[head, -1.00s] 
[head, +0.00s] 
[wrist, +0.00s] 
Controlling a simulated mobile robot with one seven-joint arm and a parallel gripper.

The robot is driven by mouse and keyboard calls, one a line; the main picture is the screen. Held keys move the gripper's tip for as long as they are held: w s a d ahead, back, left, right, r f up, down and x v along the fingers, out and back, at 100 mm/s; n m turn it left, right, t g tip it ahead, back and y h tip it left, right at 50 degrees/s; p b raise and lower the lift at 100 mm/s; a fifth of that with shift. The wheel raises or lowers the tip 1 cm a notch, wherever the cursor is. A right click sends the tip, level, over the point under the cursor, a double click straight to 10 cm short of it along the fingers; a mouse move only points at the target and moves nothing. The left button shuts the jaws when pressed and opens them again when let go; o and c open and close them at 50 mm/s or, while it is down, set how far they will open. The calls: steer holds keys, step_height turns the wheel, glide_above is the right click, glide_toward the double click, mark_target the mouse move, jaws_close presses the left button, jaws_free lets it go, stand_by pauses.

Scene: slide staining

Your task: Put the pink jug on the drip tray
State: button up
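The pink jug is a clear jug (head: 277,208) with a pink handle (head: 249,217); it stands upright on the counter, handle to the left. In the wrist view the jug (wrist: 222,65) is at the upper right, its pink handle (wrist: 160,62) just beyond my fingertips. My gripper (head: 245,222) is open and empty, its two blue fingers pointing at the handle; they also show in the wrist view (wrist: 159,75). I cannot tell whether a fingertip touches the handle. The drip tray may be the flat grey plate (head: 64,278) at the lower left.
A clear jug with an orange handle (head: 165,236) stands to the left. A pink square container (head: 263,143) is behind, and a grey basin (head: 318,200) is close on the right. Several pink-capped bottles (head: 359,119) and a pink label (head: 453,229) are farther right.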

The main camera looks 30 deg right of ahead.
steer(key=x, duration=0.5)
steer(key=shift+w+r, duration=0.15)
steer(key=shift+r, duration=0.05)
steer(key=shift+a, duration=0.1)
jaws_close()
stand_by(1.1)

▶ _Problem details_
Will you return exactly the lines above from the one with "Controlling a simulated" down to the one with "Your task: Put the pink jug on the drip tray", counting both as part of the range?

▶ _Solution to this exercise_
Controlling a simulated mobile robot with one seven-joint arm and a parallel gripper.

The robot is driven by mouse and keyboard calls, one a line; the main picture is the screen. Held keys move the gripper's tip for as long as they are held: w s a d ahead, back, left, right, r f up, down and x v along the fingers, out and back, at 100 mm/s; n m turn it left, right, t g tip it ahead, back and y h tip it left, right at 50 degrees/s; p b raise and lower the lift at 100 mm/s; a fifth of that with shift. The wheel raises or lowers the tip 1 cm a notch, wherever the cursor is. A right click sends the tip, level, over the point under the cursor, a double click straight to 10 cm short of it along the fingers; a mouse move only points at the target and moves nothing. The left button shuts the jaws when pressed and opens them again when let go; o and c open and close them at 50 mm/s or, while it is down, set how far they will open. The calls: steer holds keys, step_height turns the wheel, glide_above is the right click, glide_toward the double click, mark_target the mouse move, jaws_close presses the left button, jaws_free lets it go, stand_by pauses.

Scene: slide staining

Your task: Put the pink jug on the drip tray

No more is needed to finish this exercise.